1.Creation of RFC (originally NCC)
2.Creation of Home Loan Bank
3.Aid to Federal Land Banks
4.Public Works
5.Aid to the States
6.Restrictions on natural resource production
7.Increase Federal Reserve powers
8.Reduce immigration
9.Bankruptcy reform

—In 2008/9, Bush/Obama accomplished, are implementing, or plan the following:
1.Creation of TARP
2.Mortgage relief
3.Aid to banks
4.Public Works
5.Aid to States
6.Restrictions on natural resource production (carbon taxes)
—Deepwater Horizon disaster has led to ban on new drilling in the Gulf of Mexico
7.Increase Federal Reserve powers
8.Reduce immigration
9.Bankruptcy reform

—In 1931, Hoover asked for, and in 1932, received, tax increases on income (then only paid by the rich), estates (the rich) and sales, to close a huge budget deficit. Despite the tax increases, federal receipts dropped 10% in 1932.
—In 2009, there are plans to increase taxes in the states, and we may yet see Federal tax hikes on the rich in 2010.
—In 2010, discussion of a VAT tax has increased.
—In 2011, following the debt ceiling battle, the Bush tax cuts for the wealthy may expire.

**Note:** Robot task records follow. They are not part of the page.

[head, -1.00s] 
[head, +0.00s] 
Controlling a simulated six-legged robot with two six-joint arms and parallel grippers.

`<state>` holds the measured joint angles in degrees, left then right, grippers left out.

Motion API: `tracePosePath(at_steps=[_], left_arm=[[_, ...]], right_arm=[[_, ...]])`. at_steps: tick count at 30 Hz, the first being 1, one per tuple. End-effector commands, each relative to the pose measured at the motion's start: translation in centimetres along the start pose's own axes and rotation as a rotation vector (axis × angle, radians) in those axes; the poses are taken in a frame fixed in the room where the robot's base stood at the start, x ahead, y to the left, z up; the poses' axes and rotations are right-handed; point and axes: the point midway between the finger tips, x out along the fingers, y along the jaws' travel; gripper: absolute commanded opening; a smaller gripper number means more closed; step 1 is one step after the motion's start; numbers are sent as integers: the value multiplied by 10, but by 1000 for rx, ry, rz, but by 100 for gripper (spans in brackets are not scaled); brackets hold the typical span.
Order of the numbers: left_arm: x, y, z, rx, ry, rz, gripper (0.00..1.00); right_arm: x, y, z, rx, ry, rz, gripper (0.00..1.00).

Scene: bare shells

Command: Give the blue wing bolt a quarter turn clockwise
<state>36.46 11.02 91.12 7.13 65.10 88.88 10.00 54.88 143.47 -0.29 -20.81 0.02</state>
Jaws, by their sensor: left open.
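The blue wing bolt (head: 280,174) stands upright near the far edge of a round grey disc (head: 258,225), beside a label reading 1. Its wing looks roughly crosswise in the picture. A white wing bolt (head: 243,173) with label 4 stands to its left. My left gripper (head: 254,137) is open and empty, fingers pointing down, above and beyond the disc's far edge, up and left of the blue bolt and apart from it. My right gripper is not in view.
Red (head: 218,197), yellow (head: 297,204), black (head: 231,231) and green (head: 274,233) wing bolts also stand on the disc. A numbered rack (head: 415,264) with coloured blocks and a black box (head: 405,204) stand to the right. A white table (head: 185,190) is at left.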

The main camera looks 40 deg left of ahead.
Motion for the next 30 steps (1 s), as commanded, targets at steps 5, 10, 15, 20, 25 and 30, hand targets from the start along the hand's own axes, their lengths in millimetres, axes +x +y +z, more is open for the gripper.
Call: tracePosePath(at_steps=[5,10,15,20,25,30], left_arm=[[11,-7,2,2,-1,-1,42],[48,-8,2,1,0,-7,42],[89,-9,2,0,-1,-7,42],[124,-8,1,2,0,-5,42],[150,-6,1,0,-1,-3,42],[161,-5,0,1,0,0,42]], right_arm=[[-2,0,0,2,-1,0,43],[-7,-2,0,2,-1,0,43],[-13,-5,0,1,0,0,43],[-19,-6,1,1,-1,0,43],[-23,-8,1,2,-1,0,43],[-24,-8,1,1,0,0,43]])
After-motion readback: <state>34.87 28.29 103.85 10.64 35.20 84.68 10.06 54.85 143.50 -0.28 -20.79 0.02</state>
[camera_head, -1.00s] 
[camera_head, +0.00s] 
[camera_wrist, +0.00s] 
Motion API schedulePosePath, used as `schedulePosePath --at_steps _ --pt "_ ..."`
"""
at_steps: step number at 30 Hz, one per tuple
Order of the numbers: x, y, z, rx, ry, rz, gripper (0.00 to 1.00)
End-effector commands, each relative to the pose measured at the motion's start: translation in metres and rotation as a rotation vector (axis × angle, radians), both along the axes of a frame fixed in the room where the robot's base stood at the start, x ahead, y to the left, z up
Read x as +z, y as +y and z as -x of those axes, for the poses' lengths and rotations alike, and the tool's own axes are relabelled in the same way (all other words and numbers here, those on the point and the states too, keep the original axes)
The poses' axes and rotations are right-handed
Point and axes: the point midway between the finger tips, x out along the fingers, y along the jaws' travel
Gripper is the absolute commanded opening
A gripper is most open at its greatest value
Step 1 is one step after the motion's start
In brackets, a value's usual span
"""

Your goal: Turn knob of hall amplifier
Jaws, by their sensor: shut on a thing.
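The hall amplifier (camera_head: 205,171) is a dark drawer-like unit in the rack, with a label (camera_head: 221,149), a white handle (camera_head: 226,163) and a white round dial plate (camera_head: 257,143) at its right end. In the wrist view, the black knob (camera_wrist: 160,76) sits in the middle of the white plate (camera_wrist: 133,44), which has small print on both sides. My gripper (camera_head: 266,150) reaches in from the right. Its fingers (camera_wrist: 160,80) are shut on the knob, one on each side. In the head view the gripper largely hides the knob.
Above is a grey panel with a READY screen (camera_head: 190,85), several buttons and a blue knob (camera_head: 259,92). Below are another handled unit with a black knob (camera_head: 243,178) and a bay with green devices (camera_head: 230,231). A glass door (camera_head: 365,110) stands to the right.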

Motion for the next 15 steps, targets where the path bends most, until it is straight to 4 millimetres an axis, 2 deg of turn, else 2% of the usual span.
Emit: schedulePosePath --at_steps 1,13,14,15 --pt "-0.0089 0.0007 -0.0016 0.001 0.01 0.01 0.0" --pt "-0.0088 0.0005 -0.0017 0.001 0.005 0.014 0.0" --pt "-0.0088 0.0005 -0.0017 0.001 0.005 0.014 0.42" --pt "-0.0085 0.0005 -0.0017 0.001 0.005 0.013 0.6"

—Overall, from 1929 through 1932, government’s share of the economy increased sharply. Rothbard’s “private GDP”, which excludes government enterprises, shows government grew from 14.3% of the economy to 24.8% in 1932, a 73 percent increase.
Obama's 2009 budget spends 28% of GDP.
—Private GDP remains depressed and shows little sign of recovery.

—In 1932, Virgil Jordan, economist for Business Week, supporting the public works said, “Just as we saved our way into depression, we must squander our way out of it.”
—In 2009, supporting pubic works, Jon Meacham and Evan Thomas writing in Newsweek, “In the short run, since neither consumers nor business is likely to do it, the government will have to stimulate the economy.”

—In 1932, Hoover bullied the NYSE into effectively banning short-selling.
—In 2008, politicians pressured SEC Chairman Cox into banning the short-selling of financial stocks.
—In 2011, in the midst of a banking and sovereign debt crisis, Greece banned short selling for two months.

—In 1932, until Congress forced the RFC to publicize its activities, its loans were made in secret.
—In 2008/9, Bloomberg sued the Federal Reserve to learn who it lent to, but the information is still secret. Update: Bloomberg won its lawsuit, but the info is still not public. (08/28/09)

—In 1932, RFC money, intended for banks, eventually went to the states.
—In 2009, states asked for TARP money.

—In 1932, the first Glass-Steagall Act allowed the Federal Reserve to use government bonds as collateral, in addition to commercial paper.
—In 2008, Federal Reserve Chairman Bernanke mentioned the possibility of the Federal Reserve issuing its own debt.

—In 1932, Federal Reserve monetary reserves grew 36%, but deflation reigned.
—In 2008/9, monetary reserves grew more than 80%, but deflation reigned.

—In 1932, Federal Reserve inflation of reserves was ended by foreigners and citizens who drew cash and gold out of the banking system.
—In 2010/11 (assuming we are roughly in 1930), will foreigners and citizens finally give up on the U.S. dollar?
—In 2011, U.S. Treasury debt was downgraded by S&P Ratings, though there was no immediate impact on the dollar.

—In 1932, bankruptcy reform weakened the rights of creditors.
—In 2009, bankruptcy reform will weaken the rights of creditors (though many argue they were strengthened too much in 2005).

—Politicians and economists expected a recovery in 1931.
—Politicians and economists expect a recovery in late 2009-early 2010.
—Politicians and economists expect a recovery in 2011, but fears of a "double-dip" are now widespread.

Originally posted on March 23, 2009. Periodically bumped and/or updated.
April 12, 2009 Update: Economic indicators show the beginning of this contraction surpass the Great Depression. A Tale of Two Depressions.
June 28, 2009 Update:Tale of Two Depressions has been updated. Also, climate change legislation added above.
August 28, 2009 Update:Some changes updated due to new data and Bloomberg suit.
November 26, 2009 Update: Dubai sovereign default could potentially set off the next deflationary wave.
May 4, 2010 Update: Greece is going down.

June 4, 2010 Update: Hungary says default is possible and now the focus turns back to the Austrian banks. Also BP has brouhgt about natural resource restrictions.
August 9, 2011 Update: Private GDP and other areas updated.